Reports identify shortcomings across federal cybersecurity efforts
It would be difficult to overstate just how important cybersecurity is for the federal government at large. Cyberattacks are becoming increasingly common and severe across both the public and private sectors, and federal agencies are undoubtedly among the most tempting targets for hackers of all stripes. Naturally, that makes cybersecurity not just a top-level priority, but also a tremendous challenge.
A number of recent reports highlighted agencies' successes and failures in this area. These studies make it clear that while the federal government has made significant progress in terms of protecting its digital data and networks for hostile attackers, the crux of the matter is that many agencies remain vulnerable, and more effective cybersecurity is essential.
"There were IT security flaws common to most of the 24 agencies."
One of the most enlightening federal cybersecurity studies came from the Government Accountability Office. The report, entitled "Agencies Need to Correct Weaknesses and Fully Implement Security Programs," found that there were a number of IT security flaws common to many of the 24 agencies examined. Specifically, the GAO noted that agencies continue to struggle to limit access to computer resources to only authorized personnel, and also have difficulties detecting when other users access these assets inappropriately.
Another key flaw seen across federal agencies, according to the GAO, is a tendency to put too much IT control in the hands of a single individual. When this happens, a cyberattacker who successfully steals that person's access information or personal data may be able to cause tremendous damage.
It is also important to note that the GAO report found a lack of agency-wide security management programs among the departments examined. Not only does this put agencies at risk right here and now, but it also makes it difficult for departments to take proactive steps to shore up their defenses going forward.
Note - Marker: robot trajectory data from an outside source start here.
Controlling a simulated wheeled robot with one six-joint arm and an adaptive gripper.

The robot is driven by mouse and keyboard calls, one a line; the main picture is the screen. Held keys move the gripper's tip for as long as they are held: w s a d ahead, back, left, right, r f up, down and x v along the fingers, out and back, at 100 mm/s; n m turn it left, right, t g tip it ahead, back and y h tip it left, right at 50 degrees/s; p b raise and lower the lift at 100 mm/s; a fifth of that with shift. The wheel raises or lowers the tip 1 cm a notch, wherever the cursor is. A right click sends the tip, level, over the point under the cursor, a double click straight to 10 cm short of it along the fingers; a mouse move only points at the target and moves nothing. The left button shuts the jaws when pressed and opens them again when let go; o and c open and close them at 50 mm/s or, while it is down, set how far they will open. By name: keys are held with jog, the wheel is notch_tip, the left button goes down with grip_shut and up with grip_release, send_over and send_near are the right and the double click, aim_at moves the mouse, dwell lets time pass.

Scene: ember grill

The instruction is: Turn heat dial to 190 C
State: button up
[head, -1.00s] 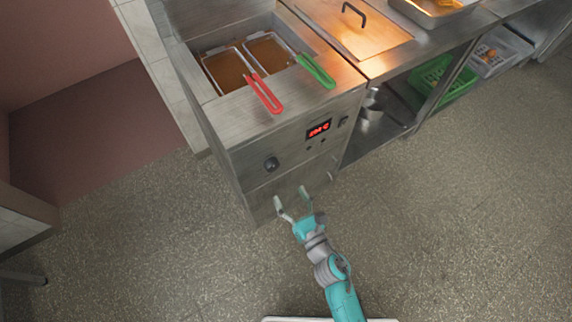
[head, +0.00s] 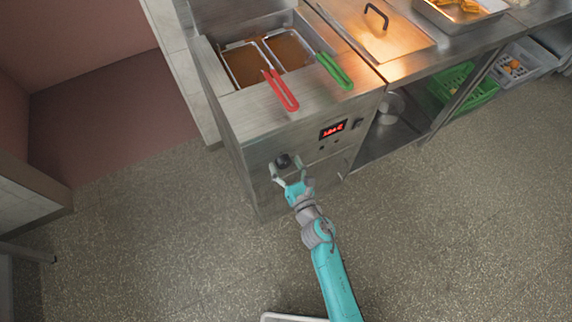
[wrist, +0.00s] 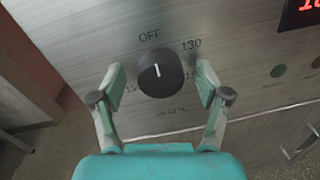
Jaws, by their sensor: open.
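The heat dial (wrist: 160,76) is a round black knob on the steel front of the fryer (head: 262,130). Its white pointer line aims up, near the OFF mark, in the wrist view; marks including 130 stand around it. In the head view the dial (head: 283,161) shows at the left of the front panel. My gripper (wrist: 160,90) is open, with one finger at each side of the dial and visible gaps to it. It also shows in the head view (head: 286,168). A red digital display (head: 333,129) is to the right of the dial; its digits are too small to read surely.
Two fry baskets with a red handle (head: 284,92) and a green handle (head: 334,70) sit in the fryer top, handles jutting over the front edge. A switch (head: 358,124) is right of the display. Open floor (head: 420,230) lies in front.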

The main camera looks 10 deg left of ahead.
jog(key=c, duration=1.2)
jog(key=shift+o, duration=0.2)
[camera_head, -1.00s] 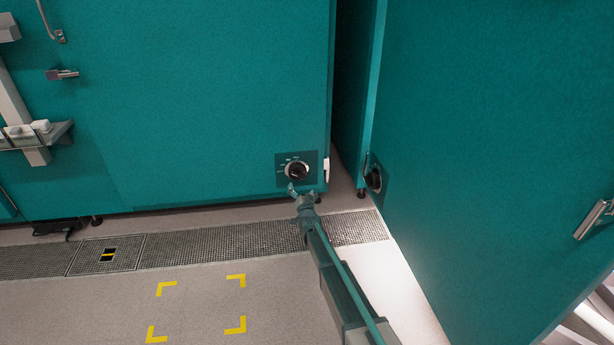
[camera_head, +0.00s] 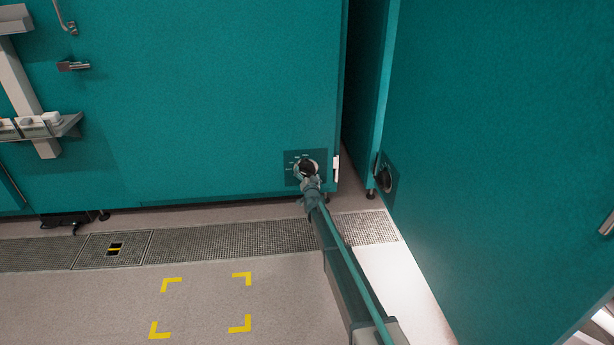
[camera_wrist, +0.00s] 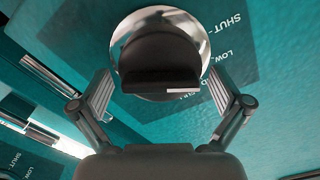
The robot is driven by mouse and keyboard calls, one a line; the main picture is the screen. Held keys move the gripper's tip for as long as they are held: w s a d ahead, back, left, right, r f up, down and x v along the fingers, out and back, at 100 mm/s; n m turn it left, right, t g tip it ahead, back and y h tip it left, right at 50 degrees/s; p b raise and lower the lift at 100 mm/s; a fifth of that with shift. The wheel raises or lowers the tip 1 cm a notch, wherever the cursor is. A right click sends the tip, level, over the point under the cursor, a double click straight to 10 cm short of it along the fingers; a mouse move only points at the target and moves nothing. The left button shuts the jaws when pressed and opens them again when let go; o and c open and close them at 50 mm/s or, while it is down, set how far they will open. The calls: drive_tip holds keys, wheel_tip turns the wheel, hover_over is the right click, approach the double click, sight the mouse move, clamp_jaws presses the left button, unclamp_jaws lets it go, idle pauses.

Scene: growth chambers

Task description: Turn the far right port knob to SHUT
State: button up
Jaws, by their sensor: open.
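A black port knob (camera_head: 308,166) with a silver ring sits on a dark label plate low on the back teal chamber. In the wrist view the knob (camera_wrist: 158,62) is large, with a bar-shaped grip and a white mark near the bar's right end. The words SHUT and LOW stand to its right; further lettering is partly hidden. My gripper (camera_wrist: 163,97) is open, one finger on each side of the knob, with gaps showing. In the head view my gripper (camera_head: 311,183) covers the knob's lower part.
Another dark port knob (camera_head: 386,179) is on the right-hand chamber (camera_head: 490,150), near its corner. A narrow dark gap separates the chambers. A floor grating (camera_head: 220,238) runs along the back chamber's foot. Yellow corner marks (camera_head: 240,323) lie on clear floor.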

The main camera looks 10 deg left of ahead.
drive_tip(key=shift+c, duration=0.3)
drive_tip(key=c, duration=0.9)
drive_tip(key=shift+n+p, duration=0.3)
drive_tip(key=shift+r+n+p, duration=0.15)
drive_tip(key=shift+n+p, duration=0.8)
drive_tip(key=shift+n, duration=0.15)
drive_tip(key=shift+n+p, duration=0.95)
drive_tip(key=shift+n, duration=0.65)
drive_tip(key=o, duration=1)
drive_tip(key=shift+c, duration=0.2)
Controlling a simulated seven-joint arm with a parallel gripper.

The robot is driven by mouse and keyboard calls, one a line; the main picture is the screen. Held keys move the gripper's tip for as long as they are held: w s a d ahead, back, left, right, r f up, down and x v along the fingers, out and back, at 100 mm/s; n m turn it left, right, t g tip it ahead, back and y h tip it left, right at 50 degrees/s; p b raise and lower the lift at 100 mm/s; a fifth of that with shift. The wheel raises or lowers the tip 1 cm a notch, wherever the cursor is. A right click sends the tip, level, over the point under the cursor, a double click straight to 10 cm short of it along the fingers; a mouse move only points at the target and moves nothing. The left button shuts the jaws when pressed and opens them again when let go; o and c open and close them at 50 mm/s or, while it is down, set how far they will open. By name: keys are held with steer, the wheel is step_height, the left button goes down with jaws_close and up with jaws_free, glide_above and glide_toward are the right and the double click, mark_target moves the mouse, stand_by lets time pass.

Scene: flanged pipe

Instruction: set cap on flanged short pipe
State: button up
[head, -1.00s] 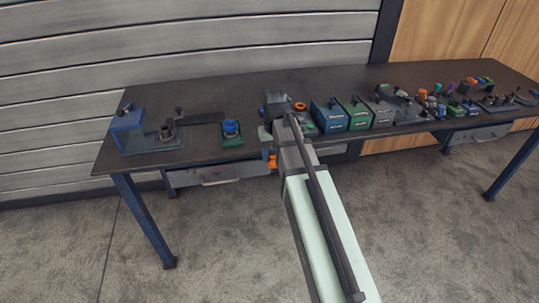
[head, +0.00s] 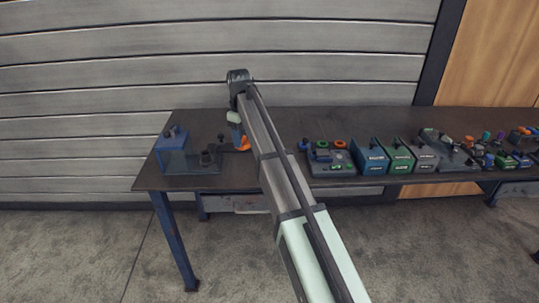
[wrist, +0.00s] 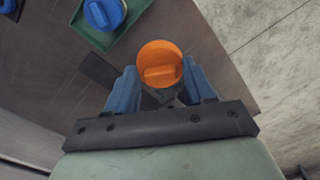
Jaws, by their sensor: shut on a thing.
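An orange round cap (wrist: 160,64) with a raised grip bar sits between the two blue fingers of my gripper (wrist: 160,84) in the wrist view. My gripper is shut on it. In the head view the orange cap (head: 243,144) shows beside my arm, over the left part of the bench. A dark short fitting (head: 208,157), which looks like the flanged pipe, stands on the plate at the bench's left end, left of my gripper. The cap is apart from it. The pipe's rim is too small to make out.
A blue block (head: 170,146) stands left of the dark fitting. A green tray (wrist: 105,42) with a blue cap (wrist: 104,12) lies close by in the wrist view; my arm hides it in the head view. Several boxes (head: 370,157) and parts line the bench to the right.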

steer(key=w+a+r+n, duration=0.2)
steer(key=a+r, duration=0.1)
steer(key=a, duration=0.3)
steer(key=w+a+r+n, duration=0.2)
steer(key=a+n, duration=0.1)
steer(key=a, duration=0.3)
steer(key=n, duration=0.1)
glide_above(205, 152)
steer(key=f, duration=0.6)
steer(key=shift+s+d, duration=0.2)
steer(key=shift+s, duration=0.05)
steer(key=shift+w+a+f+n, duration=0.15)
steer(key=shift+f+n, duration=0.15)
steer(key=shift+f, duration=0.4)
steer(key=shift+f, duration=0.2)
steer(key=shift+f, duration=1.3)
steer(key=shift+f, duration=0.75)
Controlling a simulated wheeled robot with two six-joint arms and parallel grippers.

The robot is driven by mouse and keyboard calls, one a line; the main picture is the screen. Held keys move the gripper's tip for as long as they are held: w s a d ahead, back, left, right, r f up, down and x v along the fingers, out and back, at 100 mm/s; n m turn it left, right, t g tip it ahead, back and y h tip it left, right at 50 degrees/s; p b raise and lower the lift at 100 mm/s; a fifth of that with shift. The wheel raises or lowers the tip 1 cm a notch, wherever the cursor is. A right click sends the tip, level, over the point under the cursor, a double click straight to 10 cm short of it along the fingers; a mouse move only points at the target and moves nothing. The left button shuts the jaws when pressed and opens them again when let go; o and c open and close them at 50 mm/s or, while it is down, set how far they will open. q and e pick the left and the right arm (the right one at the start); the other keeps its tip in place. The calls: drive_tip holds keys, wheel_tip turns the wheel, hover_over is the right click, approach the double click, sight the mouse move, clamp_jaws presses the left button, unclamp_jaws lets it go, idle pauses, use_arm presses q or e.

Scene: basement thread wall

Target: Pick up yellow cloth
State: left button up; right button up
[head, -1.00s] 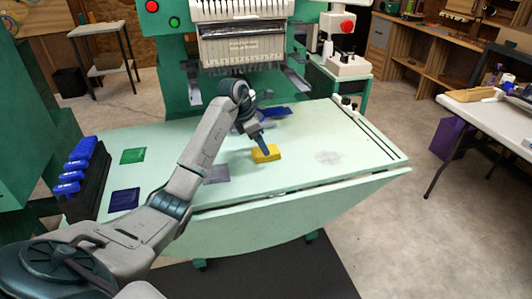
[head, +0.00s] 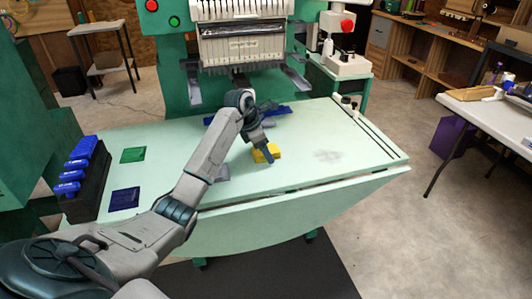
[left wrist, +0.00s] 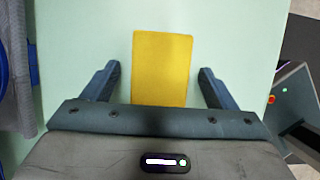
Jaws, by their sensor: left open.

"These deficiencies place critical information and information systems used to support the operations, assets, and personnel of federal agencies at risk, and can impair agencies' efforts to fully implement effective information security programs," the GAO stated.
Yet while all of these shortcomings were shared by multiple agencies, not every department was equally guilty. Speaking to the Washington Business Journal, Samuel Visner, senior vice president of ICF International, said, "There is an uneven distribution of this capability across the government – some agencies have it, others don't."
"The federal government scored 688 on its 900-point cybersecurity scale."
Government keeping pace
However, a recent report from BitSight Technologies suggested that the federal government's cybersecurity efforts are actually more or less aligned with those of other sectors. According to E-Commerce Times, BitSight rated the federal government at 688 on its 900-point scale, as compared to 684 in the retail sector and 716 for the financial sector, with lower scores for every other industry.
While potentially seen as a defense of agencies' performance, this score could also be interpreted disappointing, considering the incredibly high stakes inherent to federal cybersecurity efforts. What's more, the report identified a number of key cybersecurity areas where the government is falling behind sectors such as education and health care. Notably, BitSight found that federal agencies are particularly weak in terms of SSL-related issues, with 7 percent of agencies still susceptible to the major and widely-covered Heartbleed bug, Nextgov reported. Additionally, more than half of agencies were vulnerable to FREAK, another SSL flaw, and nearly four-fifths of agencies were not protected from POODLE, another vulnerability.
Given these findings, it's unsurprising that federal agencies are now working on strategies to improve their cybersecurity capabilities. A big part of these initiatives will likely be increased spending, as Benzinga's Monica Gerson recently suggested. She noted that industry analyst Daniel Ives expects governments across the board to invest more in next-generation cybersecurity efforts. Such willingness to spend comes about as the result of both increasing threats and a realization that current U.S. cybersecurity efforts are falling behind.
Of course, spending in and of itself will not cure federal agencies' cybersecurity woes. For departments to shore up their defenses, they will need to be very strategic with their investments. Specifically, agency IT decision-makers must look for third-party partners that have demonstrated experience and expertise in the realm of information assurance. Furthermore, agencies need cybersecurity strategies that accommodate users' needs and preferences while providing the necessary degree of protection.